5. Aux termes, enfin, de l'article 37 de la loi du 10 juillet 1991 : " Les auxiliaires de justice rémunérés selon un tarif peuvent renoncer à percevoir la somme correspondant à la part contributive de l'État et poursuivre contre la partie condamnée aux dépens et non bénéficiaire de l'aide juridictionnelle le recouvrement des émoluments auxquels ils peuvent prétendre. / Dans toutes les instances, le juge condamne la partie tenue aux dépens, ou qui perd son procès, et non bénéficiaire de l'aide juridictionnelle, à payer à l'avocat du bénéficiaire de l'aide juridictionnelle (...) une somme qu'il détermine et qui ne saurait être inférieure à la part contributive de l'État majorée de 50 %, au titre des honoraires et frais non compris dans les dépens que le bénéficiaire de l'aide aurait exposés s'il n'avait pas eu cette aide. Le juge tient compte de l'équité ou de la situation économique de la partie condamnée. Il peut, même d'office, pour des raisons tirées des mêmes considérations, dire qu'il n'y a pas lieu à cette condamnation (...) ".

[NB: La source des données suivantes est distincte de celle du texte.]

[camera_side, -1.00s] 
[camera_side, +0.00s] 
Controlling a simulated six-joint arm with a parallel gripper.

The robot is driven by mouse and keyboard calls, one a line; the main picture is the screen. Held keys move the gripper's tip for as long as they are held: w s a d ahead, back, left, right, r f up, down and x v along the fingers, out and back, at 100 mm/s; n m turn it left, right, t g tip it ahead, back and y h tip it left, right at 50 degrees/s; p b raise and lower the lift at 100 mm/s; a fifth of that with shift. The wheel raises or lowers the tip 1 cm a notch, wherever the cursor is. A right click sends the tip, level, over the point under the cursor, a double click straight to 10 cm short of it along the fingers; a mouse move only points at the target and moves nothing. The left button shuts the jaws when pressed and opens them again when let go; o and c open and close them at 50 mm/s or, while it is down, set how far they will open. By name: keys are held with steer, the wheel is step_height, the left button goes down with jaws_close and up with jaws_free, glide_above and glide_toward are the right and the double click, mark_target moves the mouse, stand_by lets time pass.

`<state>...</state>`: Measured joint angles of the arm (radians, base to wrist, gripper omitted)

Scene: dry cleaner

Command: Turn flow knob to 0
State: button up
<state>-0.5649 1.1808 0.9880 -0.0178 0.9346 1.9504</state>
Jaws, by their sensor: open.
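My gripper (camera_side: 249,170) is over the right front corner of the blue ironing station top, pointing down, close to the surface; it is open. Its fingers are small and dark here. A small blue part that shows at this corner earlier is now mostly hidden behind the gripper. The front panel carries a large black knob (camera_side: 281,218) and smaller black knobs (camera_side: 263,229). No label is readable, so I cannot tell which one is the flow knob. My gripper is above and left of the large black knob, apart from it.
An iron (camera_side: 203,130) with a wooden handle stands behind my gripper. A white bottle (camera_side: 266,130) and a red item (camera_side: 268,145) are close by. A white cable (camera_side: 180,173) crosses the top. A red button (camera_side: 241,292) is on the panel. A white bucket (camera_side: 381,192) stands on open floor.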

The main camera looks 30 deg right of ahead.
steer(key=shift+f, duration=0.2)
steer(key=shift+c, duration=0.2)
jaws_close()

6. Le juge ne peut décider que les sommes mises à la charge de la partie perdante seront versées à l'avocat dans les conditions prévues à l'article 37 précité de la loi du 10 juillet 1991, sans avoir, au préalable, admis son client au bénéfice de l'aide juridictionnelle provisoire sur le fondement de l'article 20 de la loi du 10 juillet 1991, sans préjudice de la décision définitive du bureau d'aide juridictionnelle.

7. Il ressort du dossier de première instance qu'à la date du jugement attaqué, aucune décision n'avait été prise sur la demande de M. D..., présentée le 7 avril 2023, tendant à bénéficier de l'aide juridictionnelle. Dès lors, et tant qu'il n'était pas statué sur cette demande, la présidente du tribunal administratif de Clermont-Ferrand, qui s'est par ailleurs abstenue de se prononcer sur une admission provisoire de l'intéressé au bénéfice de l'aide juridictionnelle, ne pouvait statuer sur les conclusions de sa requête tendant à ce que des frais soient allouées à son avocate en application de l'article 37 de la loi du 10 juillet 1991.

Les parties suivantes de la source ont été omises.